#### Entries provided ####

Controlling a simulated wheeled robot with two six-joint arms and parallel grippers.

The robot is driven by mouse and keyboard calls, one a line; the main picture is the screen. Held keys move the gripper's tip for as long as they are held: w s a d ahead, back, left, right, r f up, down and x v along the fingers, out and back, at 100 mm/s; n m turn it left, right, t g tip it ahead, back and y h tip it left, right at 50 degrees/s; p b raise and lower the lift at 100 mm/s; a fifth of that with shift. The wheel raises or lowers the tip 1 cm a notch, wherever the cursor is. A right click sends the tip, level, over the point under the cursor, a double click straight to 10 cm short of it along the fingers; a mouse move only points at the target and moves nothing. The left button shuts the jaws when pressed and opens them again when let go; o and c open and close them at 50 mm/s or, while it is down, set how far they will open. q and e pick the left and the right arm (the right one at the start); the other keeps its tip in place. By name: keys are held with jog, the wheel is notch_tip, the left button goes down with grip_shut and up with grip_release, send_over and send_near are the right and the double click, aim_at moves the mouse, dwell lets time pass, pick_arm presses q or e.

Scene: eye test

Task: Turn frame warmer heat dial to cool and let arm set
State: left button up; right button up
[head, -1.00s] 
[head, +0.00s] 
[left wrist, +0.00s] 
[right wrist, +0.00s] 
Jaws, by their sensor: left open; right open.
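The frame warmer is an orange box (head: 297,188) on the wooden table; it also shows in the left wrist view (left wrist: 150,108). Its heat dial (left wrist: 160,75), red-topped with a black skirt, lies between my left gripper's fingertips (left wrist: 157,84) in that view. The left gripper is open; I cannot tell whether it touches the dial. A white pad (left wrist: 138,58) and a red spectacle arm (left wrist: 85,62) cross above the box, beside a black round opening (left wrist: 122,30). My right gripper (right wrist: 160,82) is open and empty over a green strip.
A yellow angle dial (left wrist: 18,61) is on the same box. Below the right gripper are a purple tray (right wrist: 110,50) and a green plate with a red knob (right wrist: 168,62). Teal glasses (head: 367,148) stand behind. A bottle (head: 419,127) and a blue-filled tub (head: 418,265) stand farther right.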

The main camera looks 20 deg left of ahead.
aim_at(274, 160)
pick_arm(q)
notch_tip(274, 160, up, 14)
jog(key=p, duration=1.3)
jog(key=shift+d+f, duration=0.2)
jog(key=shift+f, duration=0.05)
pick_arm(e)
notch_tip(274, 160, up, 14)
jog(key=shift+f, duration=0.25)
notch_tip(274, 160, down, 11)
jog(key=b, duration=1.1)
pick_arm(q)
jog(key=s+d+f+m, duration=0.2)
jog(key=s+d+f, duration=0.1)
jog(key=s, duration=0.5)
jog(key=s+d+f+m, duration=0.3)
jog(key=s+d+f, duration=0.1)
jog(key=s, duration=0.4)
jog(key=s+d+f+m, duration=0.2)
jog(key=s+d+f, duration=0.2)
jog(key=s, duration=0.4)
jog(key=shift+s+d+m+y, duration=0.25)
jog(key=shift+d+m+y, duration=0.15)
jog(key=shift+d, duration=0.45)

####
#### Entries provided ####

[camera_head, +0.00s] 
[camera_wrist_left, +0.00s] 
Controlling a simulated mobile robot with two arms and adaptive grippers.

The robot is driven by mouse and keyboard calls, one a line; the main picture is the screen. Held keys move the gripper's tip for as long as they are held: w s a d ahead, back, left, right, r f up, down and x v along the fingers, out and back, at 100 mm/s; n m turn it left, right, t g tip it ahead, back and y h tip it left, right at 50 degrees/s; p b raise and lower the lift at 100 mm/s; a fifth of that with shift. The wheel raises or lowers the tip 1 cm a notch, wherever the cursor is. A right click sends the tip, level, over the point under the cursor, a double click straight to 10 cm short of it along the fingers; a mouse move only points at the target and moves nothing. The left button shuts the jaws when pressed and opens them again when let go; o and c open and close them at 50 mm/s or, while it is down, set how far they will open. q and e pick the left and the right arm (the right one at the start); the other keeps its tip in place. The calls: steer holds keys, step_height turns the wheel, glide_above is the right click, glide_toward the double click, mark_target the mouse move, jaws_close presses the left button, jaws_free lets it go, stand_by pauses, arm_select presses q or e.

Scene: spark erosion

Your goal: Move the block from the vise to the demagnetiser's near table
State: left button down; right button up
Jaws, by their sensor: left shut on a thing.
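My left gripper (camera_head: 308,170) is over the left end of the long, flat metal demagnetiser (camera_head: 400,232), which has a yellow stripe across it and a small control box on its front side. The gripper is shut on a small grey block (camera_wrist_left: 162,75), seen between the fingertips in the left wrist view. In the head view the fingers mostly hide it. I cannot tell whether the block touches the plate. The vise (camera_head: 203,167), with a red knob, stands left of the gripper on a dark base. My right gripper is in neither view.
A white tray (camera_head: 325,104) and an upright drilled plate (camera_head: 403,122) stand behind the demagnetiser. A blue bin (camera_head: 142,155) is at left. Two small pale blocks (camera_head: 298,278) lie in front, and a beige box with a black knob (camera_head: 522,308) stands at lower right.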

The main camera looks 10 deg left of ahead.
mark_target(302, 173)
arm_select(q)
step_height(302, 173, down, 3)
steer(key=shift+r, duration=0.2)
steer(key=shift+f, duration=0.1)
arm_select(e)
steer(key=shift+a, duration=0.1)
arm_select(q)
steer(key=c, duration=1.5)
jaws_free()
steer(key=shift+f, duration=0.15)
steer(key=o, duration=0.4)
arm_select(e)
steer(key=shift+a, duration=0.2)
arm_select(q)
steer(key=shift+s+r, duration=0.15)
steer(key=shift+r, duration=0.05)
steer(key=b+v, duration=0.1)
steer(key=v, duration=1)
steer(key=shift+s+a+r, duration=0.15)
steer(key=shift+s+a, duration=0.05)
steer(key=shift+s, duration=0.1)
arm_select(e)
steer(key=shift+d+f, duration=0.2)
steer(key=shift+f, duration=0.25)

####

Look for lines containing the string "grippers" and copy them all.

__Answer in full__
Controlling a simulated wheeled robot with two six-joint arms and parallel grippers.
Controlling a simulated mobile robot with two arms and adaptive grippers.

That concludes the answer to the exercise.